If I ran the British government, to promote more heterodox thinking I would employ a small cadre of French people as an alternative sounding board. I know it may seem ridiculous to seek advice from a country which makes tea with lukewarm water and thinks Johnny Hallyday was better than Elvis but, if only by the law of averages, they can’t be wrong about everything.
And on the subject of pensions and retirement, they may have a point. The reaction to pension reform in France is a lesson in how two adjacent countries can frame the same problem in completely different ways. When the retirement age is raised in Britain, we shrug. In France, they set fire to things.

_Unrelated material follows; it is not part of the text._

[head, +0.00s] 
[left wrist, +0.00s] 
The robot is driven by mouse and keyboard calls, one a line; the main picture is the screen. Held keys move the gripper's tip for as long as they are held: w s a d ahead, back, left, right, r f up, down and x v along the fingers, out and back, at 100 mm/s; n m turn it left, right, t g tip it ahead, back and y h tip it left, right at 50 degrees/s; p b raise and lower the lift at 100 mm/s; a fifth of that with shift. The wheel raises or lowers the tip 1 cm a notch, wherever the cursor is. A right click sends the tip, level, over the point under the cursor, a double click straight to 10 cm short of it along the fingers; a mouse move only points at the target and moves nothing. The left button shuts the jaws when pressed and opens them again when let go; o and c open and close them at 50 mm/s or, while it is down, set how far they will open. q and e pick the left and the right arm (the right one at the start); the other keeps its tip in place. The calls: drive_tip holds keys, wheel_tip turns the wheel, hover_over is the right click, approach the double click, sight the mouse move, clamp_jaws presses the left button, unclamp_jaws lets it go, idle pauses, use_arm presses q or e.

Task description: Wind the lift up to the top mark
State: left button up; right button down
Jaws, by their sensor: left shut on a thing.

In Britain, economic logic decides everything; in France it is secondary to qualitative considerations
It is fascinating to see how many young people in France are thronging the streets to defend their right to play a lot of pétanque in 40 years’ time. If I were a young Frenchman, would I not resent paying high taxes so that train drivers can retire at 55? It seems not. On the other hand, is that any worse than for a young Londoner to pay most of their after-tax salary in rent so their landlord can live off their labour? In Britain it is the property market, not the pension system, which redistributes wealth from the young to the old. (One strange feature of Anglo-Saxon economics is that all economists are agreed that rent-seeking is bad, and yet no economist ever proposes any action to discourage it.)
For good and ill, the French accord economics a far lower status in their decision-making hierarchy than Anglo-Saxons do. In Britain, economic logic decides everything; in France, it is secondary to qualitative considerations.